If Mr Olmert is to achieve his goal of a Hizbullah-free southern Lebanon in exchange for a ceasefire, he will also need to weather mounting international criticism. French president Jacques Chirac condemned Israel yesterday for using "disproportionate" force and wondered "whether there isn't a sort of desire to destroy Lebanon".

But vital for Mr Olmert is the support he is receiving from President Bush, whose spokesman quoted him yesterday as saying that while Israel should make every effort to limit civilian casualties, he would not press it to halt its military operation. The Americans, though, have asked Israel to ensure that the military strikes do not lead to the downfall of the new government in Lebanon.

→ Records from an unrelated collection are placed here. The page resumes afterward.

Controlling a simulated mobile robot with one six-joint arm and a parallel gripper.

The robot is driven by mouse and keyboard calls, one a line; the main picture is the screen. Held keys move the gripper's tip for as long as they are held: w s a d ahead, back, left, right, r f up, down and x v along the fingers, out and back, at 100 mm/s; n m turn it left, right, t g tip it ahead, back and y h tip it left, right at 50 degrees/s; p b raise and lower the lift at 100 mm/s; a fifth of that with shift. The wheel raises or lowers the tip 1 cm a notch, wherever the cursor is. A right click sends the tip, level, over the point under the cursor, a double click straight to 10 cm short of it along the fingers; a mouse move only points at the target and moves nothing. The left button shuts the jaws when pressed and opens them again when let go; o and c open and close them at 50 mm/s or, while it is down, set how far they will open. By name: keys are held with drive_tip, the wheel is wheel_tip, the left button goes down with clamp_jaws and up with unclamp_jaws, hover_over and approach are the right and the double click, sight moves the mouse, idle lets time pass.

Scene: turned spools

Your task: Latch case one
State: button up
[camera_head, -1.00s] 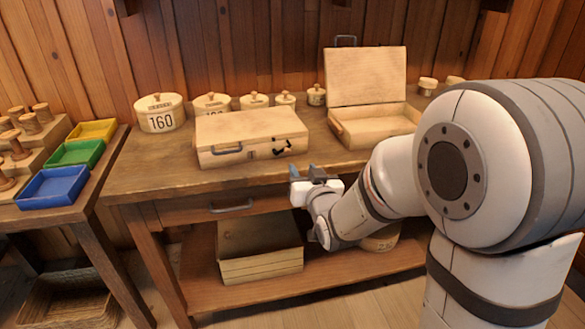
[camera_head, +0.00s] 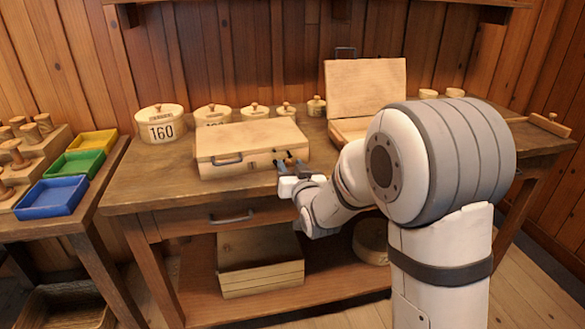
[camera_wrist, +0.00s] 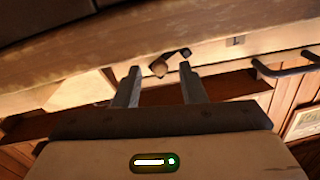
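A closed pale wooden case (camera_head: 252,145) lies flat on the workbench, its lid down. A dark handle (camera_head: 227,161) is on the left of its front; the handle also shows in the wrist view (camera_wrist: 286,72). In the head view my gripper (camera_head: 288,166) is at the right part of the case front and partly hides the latch. I cannot tell whether the fingers touch it.
A second case (camera_head: 365,90) stands open to the right, behind my arm. Round lidded boxes (camera_head: 162,123) line the back of the bench (camera_head: 150,180). Blue (camera_head: 52,196), green and yellow trays are on the left table. An open box (camera_head: 262,280) is on the lower shelf.

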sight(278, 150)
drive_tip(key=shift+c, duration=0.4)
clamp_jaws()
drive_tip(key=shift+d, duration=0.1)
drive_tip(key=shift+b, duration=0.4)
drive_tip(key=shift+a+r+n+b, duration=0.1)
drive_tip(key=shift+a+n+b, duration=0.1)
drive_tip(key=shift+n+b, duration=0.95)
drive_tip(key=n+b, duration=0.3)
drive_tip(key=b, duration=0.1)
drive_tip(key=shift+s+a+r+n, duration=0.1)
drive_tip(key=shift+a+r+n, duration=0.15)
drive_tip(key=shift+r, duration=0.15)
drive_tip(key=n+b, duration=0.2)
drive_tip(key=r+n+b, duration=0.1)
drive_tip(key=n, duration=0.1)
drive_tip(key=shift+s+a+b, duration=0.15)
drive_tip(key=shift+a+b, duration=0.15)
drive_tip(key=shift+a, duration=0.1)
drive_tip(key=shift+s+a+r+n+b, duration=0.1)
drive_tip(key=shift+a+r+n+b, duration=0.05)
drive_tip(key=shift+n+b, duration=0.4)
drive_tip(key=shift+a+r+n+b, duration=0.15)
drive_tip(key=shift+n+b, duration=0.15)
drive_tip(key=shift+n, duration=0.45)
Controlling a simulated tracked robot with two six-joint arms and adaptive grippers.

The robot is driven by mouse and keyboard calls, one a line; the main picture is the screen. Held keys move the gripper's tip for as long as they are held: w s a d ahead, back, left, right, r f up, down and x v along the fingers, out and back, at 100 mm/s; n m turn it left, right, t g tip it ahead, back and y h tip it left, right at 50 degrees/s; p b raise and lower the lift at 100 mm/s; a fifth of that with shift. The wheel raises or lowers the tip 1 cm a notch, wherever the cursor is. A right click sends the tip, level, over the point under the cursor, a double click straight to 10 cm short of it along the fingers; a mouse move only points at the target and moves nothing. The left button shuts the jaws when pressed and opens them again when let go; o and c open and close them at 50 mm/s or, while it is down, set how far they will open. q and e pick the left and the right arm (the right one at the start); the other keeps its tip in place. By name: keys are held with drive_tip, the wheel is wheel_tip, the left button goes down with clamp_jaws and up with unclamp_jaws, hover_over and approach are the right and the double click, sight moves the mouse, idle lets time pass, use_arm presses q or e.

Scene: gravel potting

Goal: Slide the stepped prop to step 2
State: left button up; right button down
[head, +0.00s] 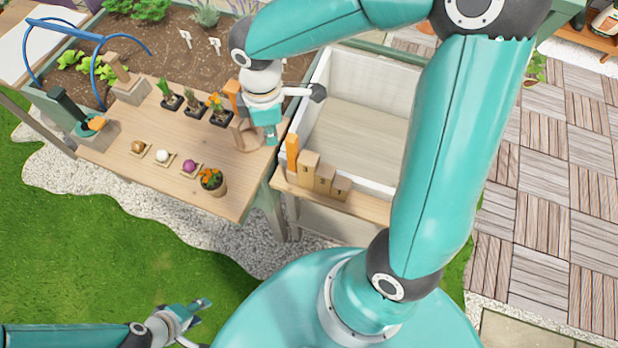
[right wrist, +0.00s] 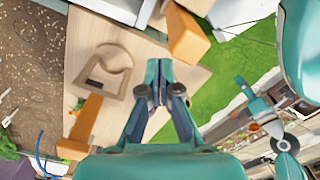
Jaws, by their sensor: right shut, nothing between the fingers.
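The stepped prop (head: 322,178) is a tan wooden block with steps descending to the right. It stands on the wooden ledge in front of the white-walled basin, with an upright orange piece (head: 292,152) at its left end. My right gripper (head: 271,138) is shut and empty, left of the orange piece and apart from the prop. In the right wrist view its closed fingertips (right wrist: 158,70) are over the wooden table, with an orange block (right wrist: 187,38) close above them in the picture. My left gripper (head: 198,309) is open and empty, low at the left over the grass.
A wooden ring stand (head: 241,133) is beside my right gripper. The table (head: 125,170) holds small potted plants, bulbs on squares and a flowerpot (head: 213,181). The white basin (head: 315,90) is open, partly behind my right arm. A soil bed (head: 150,50) lies behind.

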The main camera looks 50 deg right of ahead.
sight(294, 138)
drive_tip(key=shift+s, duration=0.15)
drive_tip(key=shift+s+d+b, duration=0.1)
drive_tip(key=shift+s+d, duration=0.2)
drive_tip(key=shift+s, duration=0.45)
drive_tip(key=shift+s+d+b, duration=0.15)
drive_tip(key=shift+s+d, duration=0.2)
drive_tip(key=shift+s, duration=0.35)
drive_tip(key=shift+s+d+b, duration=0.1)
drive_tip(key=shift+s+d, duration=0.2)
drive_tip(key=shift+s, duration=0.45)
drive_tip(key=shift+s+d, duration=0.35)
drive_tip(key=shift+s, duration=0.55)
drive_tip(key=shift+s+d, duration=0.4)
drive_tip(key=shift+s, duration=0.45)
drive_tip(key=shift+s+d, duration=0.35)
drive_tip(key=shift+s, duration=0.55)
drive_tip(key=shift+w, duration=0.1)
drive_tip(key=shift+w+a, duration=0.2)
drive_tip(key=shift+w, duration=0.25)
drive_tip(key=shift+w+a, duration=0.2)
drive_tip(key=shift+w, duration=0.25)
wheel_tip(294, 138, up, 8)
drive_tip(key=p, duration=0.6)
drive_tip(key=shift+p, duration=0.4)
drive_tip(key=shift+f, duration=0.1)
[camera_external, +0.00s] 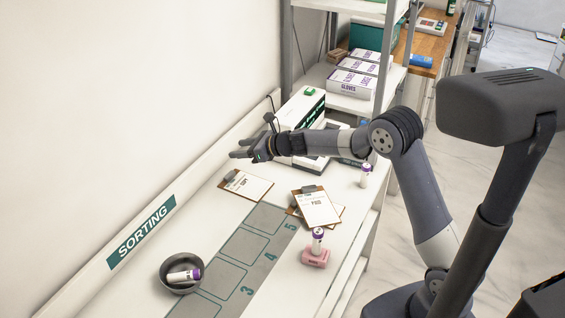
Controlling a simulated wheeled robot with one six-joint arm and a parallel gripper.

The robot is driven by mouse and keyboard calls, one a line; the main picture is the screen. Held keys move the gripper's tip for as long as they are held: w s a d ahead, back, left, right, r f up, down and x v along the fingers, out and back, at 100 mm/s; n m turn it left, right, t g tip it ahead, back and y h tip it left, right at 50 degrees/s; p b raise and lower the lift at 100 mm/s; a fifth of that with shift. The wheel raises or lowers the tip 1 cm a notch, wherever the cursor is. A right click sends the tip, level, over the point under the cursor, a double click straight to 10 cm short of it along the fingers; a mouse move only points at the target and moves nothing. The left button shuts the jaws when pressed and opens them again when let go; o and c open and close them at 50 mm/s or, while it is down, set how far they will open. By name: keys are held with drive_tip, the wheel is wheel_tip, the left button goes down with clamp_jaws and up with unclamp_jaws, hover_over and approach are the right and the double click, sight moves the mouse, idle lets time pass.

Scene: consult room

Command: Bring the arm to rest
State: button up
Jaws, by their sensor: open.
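My gripper (243,152) is at the end of my arm, which stretches to the left over the white sorting table (225,215). The gripper is open and holds nothing that I can see. It is in the air above the far part of the table, near the wall. The forearm passes in front of a white boxy device (301,108) with a dark panel and a green top piece. A clipboard (245,186) lies on the table below the gripper, not touching it.
A dark bowl (181,288) holds a purple-capped bottle (184,276). Another bottle (318,241) stands on a pink block (315,257), and a third (365,176) stands near the right edge. Clipboards (316,207) overlap by the numbered grey mat (240,262). A shelf with glove boxes (349,85) stands behind.

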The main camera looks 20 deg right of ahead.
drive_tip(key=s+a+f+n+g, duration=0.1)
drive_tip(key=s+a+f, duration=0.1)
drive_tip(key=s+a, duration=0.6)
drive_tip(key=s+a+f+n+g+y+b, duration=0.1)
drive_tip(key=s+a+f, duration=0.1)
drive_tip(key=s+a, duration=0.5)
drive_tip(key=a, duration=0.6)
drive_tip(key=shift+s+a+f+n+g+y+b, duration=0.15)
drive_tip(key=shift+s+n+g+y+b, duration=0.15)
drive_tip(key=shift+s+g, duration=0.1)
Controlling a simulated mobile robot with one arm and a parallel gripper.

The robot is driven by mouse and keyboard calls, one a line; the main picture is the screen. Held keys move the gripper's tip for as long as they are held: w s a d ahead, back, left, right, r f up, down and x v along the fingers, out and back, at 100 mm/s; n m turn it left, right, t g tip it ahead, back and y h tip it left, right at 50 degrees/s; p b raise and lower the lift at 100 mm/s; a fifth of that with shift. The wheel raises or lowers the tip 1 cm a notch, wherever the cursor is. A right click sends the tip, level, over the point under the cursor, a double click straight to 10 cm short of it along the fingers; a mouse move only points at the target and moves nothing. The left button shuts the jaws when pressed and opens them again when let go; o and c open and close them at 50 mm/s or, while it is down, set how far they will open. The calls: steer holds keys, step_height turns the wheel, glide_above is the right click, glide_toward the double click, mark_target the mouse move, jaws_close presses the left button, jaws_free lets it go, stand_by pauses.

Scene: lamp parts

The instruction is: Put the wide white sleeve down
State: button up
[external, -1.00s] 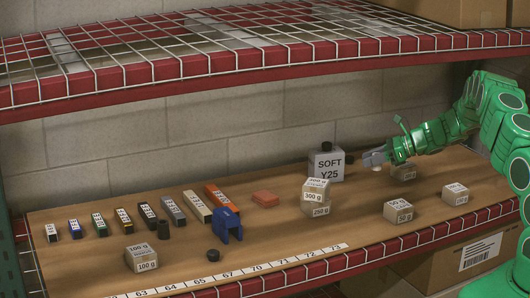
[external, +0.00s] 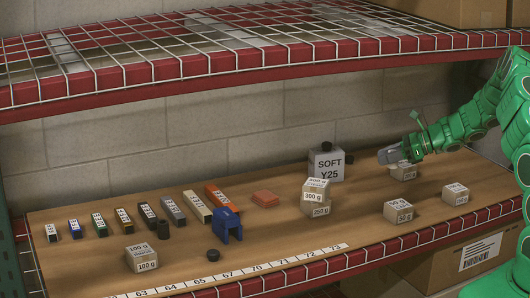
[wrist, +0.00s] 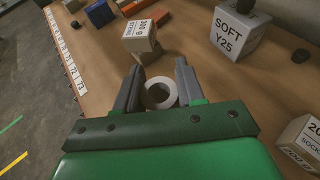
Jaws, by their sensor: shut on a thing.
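The wide white sleeve (wrist: 147,97) is a short white ring seen end-on in the wrist view, with its dark round opening facing the camera. My gripper (wrist: 160,90) is shut on it, one grey finger on each side. In the external view my gripper (external: 381,156) is at the right part of the shelf, above the board. The sleeve cannot be made out there, and its height above the board is hard to tell.
A stacked pair of boxes (external: 316,190) and a grey SOFT Y25 block (external: 326,166) stand to the left. A small box (external: 403,171) is close under my gripper. More boxes (external: 398,211) stand in front. Several coloured bars (external: 172,210) lie at left.

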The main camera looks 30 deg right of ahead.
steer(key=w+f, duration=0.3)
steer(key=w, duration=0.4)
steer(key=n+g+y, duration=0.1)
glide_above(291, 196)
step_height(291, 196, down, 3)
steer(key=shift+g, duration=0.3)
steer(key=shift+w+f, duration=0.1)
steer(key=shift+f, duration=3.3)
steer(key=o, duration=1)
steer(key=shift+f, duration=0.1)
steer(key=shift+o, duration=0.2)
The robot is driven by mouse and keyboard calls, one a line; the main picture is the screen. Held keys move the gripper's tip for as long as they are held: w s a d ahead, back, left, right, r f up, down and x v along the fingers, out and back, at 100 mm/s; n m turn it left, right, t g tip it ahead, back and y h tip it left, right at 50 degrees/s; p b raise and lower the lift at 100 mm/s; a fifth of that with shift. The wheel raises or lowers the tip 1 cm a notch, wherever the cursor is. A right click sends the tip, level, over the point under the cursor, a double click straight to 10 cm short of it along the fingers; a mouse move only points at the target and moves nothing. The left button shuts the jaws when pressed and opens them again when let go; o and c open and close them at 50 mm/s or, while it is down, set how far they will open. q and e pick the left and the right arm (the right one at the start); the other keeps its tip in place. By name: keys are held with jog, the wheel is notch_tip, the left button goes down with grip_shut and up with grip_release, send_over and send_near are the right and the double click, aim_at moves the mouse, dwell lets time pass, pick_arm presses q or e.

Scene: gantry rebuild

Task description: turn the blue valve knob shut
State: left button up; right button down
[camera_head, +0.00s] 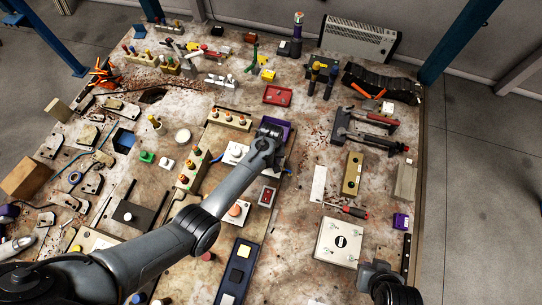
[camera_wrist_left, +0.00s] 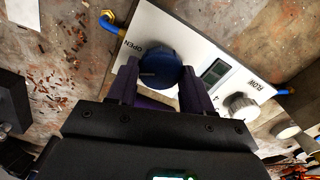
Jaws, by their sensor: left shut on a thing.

Mr Olmert's plan appears to be predicated on the notion that a weak Lebanese government can impose its will on Hizbullah. What's more, Israeli strikes - and the dozens of Lebanese civilians who have been killed in the last 48 hours - have only increased public support for Hizbullah, making the unlikely scenario that the Lebanese government will confront the Shia organisation even more improbable.

Not wanting to open up a third front, Mr Olmert has so far parried calls for Israel to strike at Syria, which along with Iran has long been a patron of Hizbullah.

Cognisant also of how Israel in the past has gotten mired in the "Lebanese mud", as Israelis call it, he also seems happy to confine the military operation to aerial bombardments.

Some observers have suggested that Mr Olmert's decision to launch a fiery response to the Hizbullah attack is in part connected to his plan for a West Bank pull-out.

The continuing rocket fire from Gaza into Israel and the fact that Israeli forces are back in the coastal strip less than 10 months after pulling out, has undermined public support for the prime minister's West Bank plans.

Israelis are hardly enthusiastic about the prospect of Hamas militants, possibly armed with the makeshift rockets being fired from Gaza, perched on the doorstep of the country's major population centres.

A harsh response in Lebanon, Mr Olmert might be thinking, will send out a clear message that, unlike in Gaza, Israel will not tolerate attacks once it pulls out of much of the West Bank.